Gooooood Morning Blogland!
Do you guys know that I just love you? Because I do. I don't know why anyone comes to see what kind of nonsense I'm writing at any given moment, but you do and I appreciate you so much.
Having said that, I'm going to be taking a break from this blog.
The Fella and I are starting a new endeavor. If you're friends with either of us on Facebook, you probably already know about www.afterwords.io, our site where we have begun discussing all things books and reading. I am VERY excited about this because it gives us both a site where we can dork out like Whoa, but like every new project, it is taking up time and energy and resources. I imagine that there will be a time when I can do both, but right now? I can't.
So please join us over at Afterwords, won't you? You can subscribe, and interact with us on Facebook (because we have a FB page, obvs) and hang out and talk books and reading and awesomeness.
Eventually, I'll be back here. I'll keep y'all posted.
All the hugs,
Yellie
Monday, September 12, 2016
Friday, September 2, 2016
Rewind: Love. Story.
This originally posted on 7/25/14, and it's one of my favorite things of everything I've ever written. I just love that Fella.
The first time I fell in love, I was fifteen. There was a boy -- a lovely, amazing boy -- that I went to high school with who stole my heart.
He had no idea this was the case. He thought we were friends.
We were friends, but I loved him. I loved him in a way that I had never loved anyone before or since; it was wholly unselfish. I just wanted him to be happy. If I had learned that in order for him to be happy I would have to step in front of a moving vehicle, I would have done it. I simply loved him.
To this day, if you said this boy's name to my mom, she'd say, "Oh Yellie. You loved him," and everyone in the room would nod as if to say, it was so sweet and so ... not happening.
Because as it turns out? Life is not a love story.
Except, of course, for when it is.
*****
The good thing about being fifteen (and anyone who's dealt with fifteen year olds on a regular basis will probably agree with me here) is that it's temporary. You grow out of it and move on to other, moderately obnoxious ages like eighteen and twenty-one and thirty.
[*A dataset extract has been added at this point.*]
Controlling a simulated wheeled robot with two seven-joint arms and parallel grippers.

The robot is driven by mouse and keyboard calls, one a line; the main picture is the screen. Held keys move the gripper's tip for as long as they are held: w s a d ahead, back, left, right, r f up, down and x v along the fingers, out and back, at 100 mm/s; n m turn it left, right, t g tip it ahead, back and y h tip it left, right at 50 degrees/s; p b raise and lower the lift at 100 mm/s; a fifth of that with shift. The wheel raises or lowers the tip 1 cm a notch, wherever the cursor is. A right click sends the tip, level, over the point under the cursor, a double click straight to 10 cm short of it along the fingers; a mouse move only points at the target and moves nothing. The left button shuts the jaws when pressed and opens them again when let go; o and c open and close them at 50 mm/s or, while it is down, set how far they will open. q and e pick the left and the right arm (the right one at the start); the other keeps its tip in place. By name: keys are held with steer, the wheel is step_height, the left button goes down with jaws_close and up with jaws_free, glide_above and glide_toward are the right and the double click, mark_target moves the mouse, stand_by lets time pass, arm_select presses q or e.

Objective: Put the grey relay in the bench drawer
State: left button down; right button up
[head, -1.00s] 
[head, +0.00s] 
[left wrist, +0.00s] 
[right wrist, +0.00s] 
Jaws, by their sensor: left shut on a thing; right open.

The better thing about being fifteen -- and every age before or after -- is that you carry pieces of that self with you. Sometimes those pieces are large and become major portions of your character. Sometimes they're little slivers and mementos that you take out of your pocket and run your thumb over. Either way, you have them.
As we all do, I outgrew being fifteen, but my sliver -- my lovely memento -- was the memory of loving that boy. I went on, of course, to fall in love with other people because that's what you do. Relationships. Breakups. Love, with all of its different faces. It's a thing.
If I occasionally took the time to remember that boy and my fifteen year old self, it was with a sense of amazement, that I had ever thought that love could be that simple, and the wish that maybe somehow? It could be that simple.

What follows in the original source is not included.